The ‘adventure’ element comes in the form of activities such as sea kayaking, hiking or white water rafting.

The five night adventures include a more detailed look at what manhood is all about, contrasting the “conventional man” – a man who “just exists” and in many ways is still a boy in the selfish way he perceives the world – with the “authentic man” – a “life-giving spirit” who puts others first.

They look at the four marks of a “real” man – a man who rejects passivity, accepts responsibility, leads courageously and expects God’s greater reward.

“It gives them four little keys that they can talk to their dad about,” Mr Lewis says.

The adventures also involve fathers publicly commending their sons and calling them up or initiating them into the next phase of their lives – a process modelled on a longer rite-of-passage he himself had previously undertaken with his eldest son, Brandon.

Mr Lewis says that one of the things which spurs him on is a vision he had of one of his sons speaking to him in 20 years time, saying: ‘Dad, the world’s in a real mess, isn’t it?’ 

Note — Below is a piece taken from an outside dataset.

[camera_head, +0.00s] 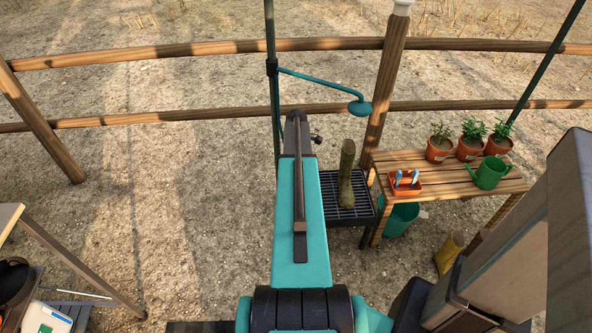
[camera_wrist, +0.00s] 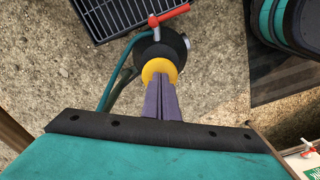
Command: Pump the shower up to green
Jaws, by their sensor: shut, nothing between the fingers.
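A teal shower head (camera_head: 360,107) hangs from a curved arm on a green pole (camera_head: 271,60) in the head view. In the wrist view a dark round pump body (camera_wrist: 166,46) stands on the gravel, with a yellow disc (camera_wrist: 150,68) on top. A red handle (camera_wrist: 168,15) and a teal hose (camera_wrist: 113,70) are beside it. My gripper (camera_wrist: 160,85) is shut and empty, its purple-grey fingers pointing at the yellow disc. I cannot tell whether they touch it. No gauge colour can be read. My arm hides most of the pump in the head view.
A muddy boot (camera_head: 347,170) stands on a black grate (camera_head: 369,205). A wooden bench (camera_head: 430,183) at right holds potted plants, a green watering can (camera_head: 489,172) and an orange tray (camera_head: 404,190). A teal bucket (camera_head: 399,220) is under it. Open gravel lies left.

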“And me saying ‘Yes, son, it sure it.’ And then him hitting me between the eyes by saying ‘Dad, what did you do? Did you do anything to help turn that around?’ And me being at a loss, saying ‘Well, no, the problem was just too big’.”

“So I guess that was the other inspiration, in a sense – not just my relationship with my dad but my relationship with my sons and what they thought of mel; how are they going to remember me when it’s my turn to pass on; what kind of legacy am I leaving?”

Mr Lewis says he wants to see the next generation of men have a much deeper understanding of what it is to be a man.

“One of the questions I love to ask men is ‘When did you become a man?’ and…most people can’t answer it and when they do, it’s all kinds of flimsy sort of answers. 

“What would it be like to have a 13, 14, 15, 16, 17 or 40-year-old man come to an understanding of what that is and then actually have dad announce that over him, proclaim that over him, and invite him into being a man with a vision for what that entails?

“If we don’t have a definition, if we don’t have a vision of who we’re meant to be, then we’re just going to be wandering aimlessly. Proverbs says that without vision the people perish.”